**Provided material:**
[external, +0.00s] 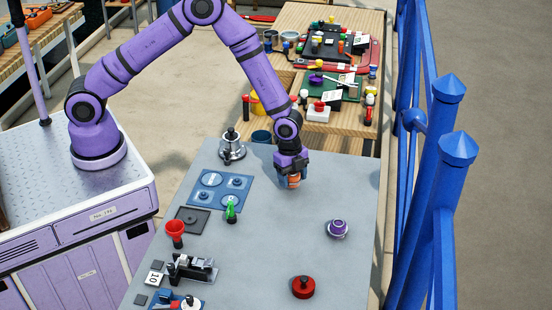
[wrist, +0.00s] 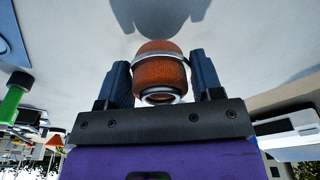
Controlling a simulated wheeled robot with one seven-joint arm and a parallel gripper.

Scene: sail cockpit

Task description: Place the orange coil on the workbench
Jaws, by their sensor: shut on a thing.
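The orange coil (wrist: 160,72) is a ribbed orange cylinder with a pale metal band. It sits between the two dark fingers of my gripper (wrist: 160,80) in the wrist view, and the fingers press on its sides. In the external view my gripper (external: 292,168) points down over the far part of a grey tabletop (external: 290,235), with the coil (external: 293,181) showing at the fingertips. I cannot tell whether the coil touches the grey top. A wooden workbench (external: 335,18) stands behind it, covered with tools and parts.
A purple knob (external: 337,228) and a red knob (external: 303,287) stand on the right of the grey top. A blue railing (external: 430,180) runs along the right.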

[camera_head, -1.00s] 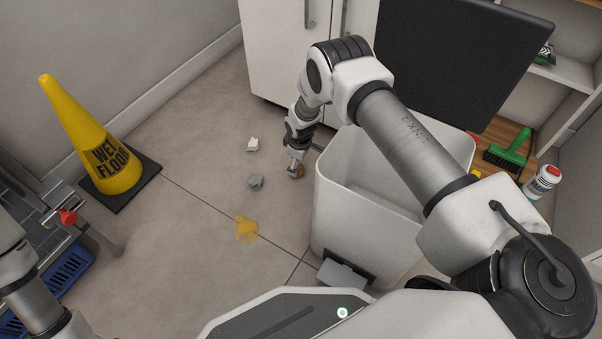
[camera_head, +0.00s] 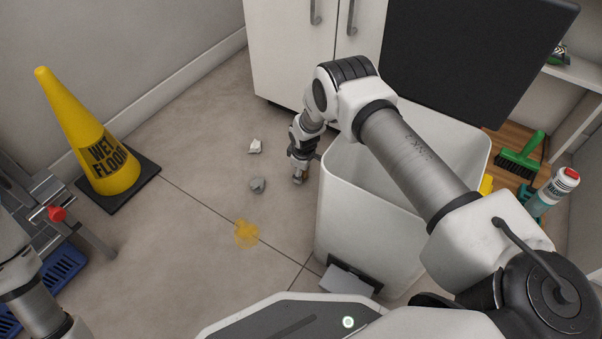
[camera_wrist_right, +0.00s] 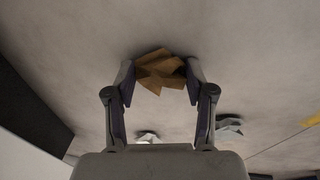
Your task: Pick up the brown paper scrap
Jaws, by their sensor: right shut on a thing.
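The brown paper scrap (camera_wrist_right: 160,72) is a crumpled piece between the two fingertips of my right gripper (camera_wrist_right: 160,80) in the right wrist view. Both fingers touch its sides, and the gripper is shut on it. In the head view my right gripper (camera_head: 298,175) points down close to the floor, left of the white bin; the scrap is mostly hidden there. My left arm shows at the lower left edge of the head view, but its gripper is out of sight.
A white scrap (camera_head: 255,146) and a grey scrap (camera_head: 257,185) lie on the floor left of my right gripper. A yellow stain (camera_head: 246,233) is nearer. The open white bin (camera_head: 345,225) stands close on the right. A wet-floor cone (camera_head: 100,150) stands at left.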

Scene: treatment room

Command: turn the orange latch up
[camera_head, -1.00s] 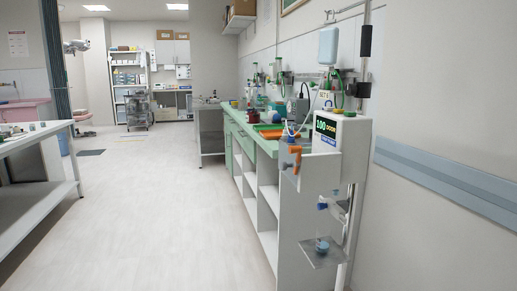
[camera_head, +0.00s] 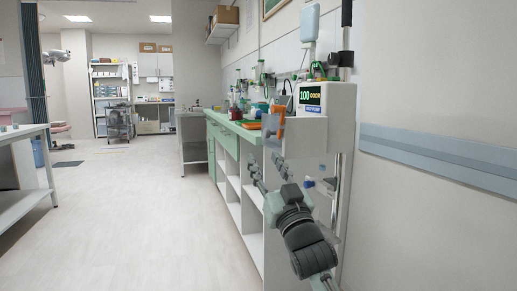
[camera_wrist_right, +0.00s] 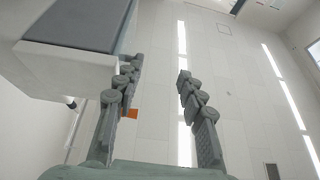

==

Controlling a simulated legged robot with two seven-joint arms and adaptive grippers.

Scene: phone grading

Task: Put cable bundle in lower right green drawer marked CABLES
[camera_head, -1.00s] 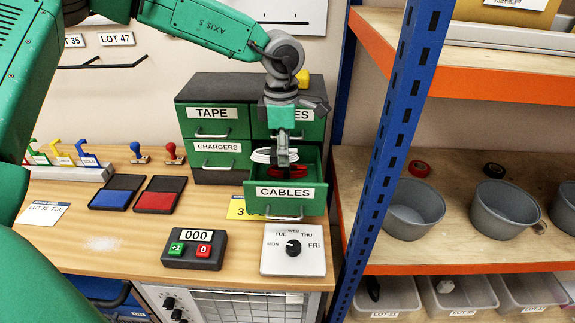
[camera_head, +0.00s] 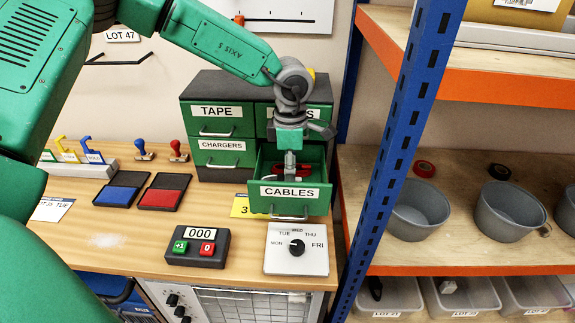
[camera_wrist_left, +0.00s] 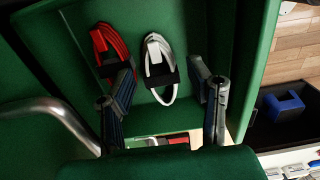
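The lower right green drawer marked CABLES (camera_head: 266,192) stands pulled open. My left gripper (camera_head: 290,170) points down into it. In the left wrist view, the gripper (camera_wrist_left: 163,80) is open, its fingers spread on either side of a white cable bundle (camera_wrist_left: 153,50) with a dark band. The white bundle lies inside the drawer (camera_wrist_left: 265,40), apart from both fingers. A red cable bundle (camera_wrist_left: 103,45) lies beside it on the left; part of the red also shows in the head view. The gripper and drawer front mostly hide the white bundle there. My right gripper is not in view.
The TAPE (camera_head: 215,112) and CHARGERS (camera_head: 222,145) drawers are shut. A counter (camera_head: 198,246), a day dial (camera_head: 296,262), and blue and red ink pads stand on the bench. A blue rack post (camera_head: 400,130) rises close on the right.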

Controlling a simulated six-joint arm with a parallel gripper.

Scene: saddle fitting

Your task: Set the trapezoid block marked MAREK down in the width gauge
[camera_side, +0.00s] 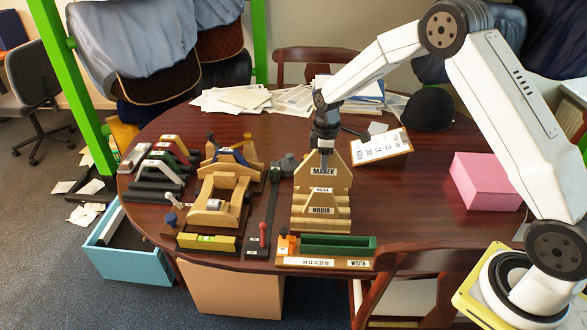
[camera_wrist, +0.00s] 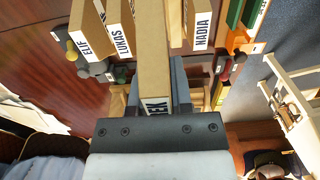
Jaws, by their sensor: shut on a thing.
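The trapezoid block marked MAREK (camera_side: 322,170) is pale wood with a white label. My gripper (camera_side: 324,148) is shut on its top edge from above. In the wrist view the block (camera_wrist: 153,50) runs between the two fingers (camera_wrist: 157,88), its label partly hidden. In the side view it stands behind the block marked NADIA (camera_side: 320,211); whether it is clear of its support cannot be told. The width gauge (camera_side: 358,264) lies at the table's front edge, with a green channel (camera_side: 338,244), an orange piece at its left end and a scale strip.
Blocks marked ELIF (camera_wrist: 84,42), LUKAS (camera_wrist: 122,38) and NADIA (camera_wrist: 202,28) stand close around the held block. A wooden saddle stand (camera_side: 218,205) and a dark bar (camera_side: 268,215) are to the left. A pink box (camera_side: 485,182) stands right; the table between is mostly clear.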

**Given exercise:** Exactly as written, return the lines from the line containing "Scene: sail cockpit" through the line containing "Task description: Place", both included.

**The answer:**
Scene: sail cockpit

Task description: Place the orange coil on the workbench

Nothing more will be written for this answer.